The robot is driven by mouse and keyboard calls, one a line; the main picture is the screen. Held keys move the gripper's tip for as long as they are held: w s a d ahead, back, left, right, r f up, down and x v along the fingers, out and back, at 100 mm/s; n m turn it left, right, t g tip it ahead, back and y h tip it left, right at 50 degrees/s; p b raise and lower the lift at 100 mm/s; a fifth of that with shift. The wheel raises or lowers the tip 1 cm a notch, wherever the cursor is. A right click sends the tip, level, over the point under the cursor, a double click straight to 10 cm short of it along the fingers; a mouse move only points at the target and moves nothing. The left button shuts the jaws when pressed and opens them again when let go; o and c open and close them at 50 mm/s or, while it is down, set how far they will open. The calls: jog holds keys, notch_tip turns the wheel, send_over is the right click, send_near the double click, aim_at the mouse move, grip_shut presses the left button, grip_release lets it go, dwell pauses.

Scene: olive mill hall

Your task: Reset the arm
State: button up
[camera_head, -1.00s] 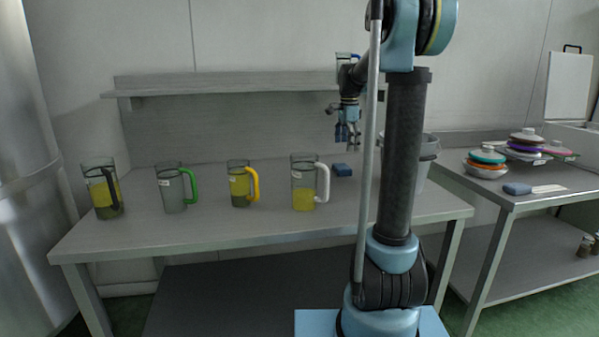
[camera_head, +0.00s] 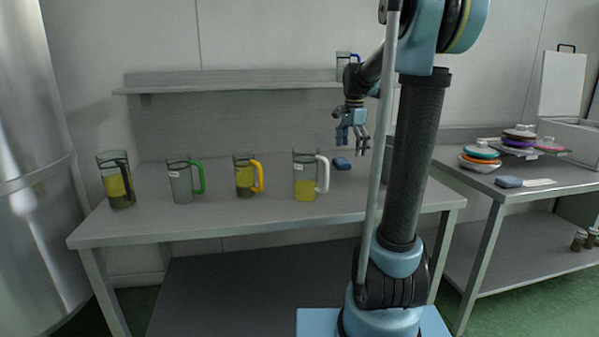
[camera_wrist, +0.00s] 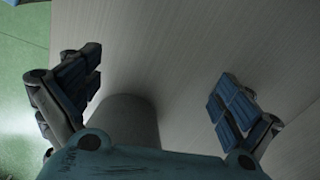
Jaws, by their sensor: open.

---------------

What you should do:
Leave the images out and output the remaining material exactly as it stands.

Exercise output:
The robot is driven by mouse and keyboard calls, one a line; the main picture is the screen. Held keys move the gripper's tip for as long as they are held: w s a d ahead, back, left, right, r f up, down and x v along the fingers, out and back, at 100 mm/s; n m turn it left, right, t g tip it ahead, back and y h tip it left, right at 50 degrees/s; p b raise and lower the lift at 100 mm/s; a fifth of that with shift. The wheel raises or lowers the tip 1 cm a notch, wherever the cursor is. A right click sends the tip, level, over the point under the cursor, a double click straight to 10 cm short of it along the fingers; a mouse move only points at the target and moves nothing. The left button shuts the jaws when pressed and opens them again when let go; o and c open and close them at 50 mm/s or, while it is down, set how far they will open. The calls: jog holds keys, notch_tip turns the wheel, send_over is the right click, send_near the double click, aim_at the mouse move, grip_shut presses the left button, grip_release lets it go, dwell pauses.

Scene: olive mill hall

Your task: Reset the arm
State: button up
[camera_head, -1.00s] 
[camera_head, +0.00s] 
[camera_wrist, +0.00s] 
Jaws, by their sensor: open.

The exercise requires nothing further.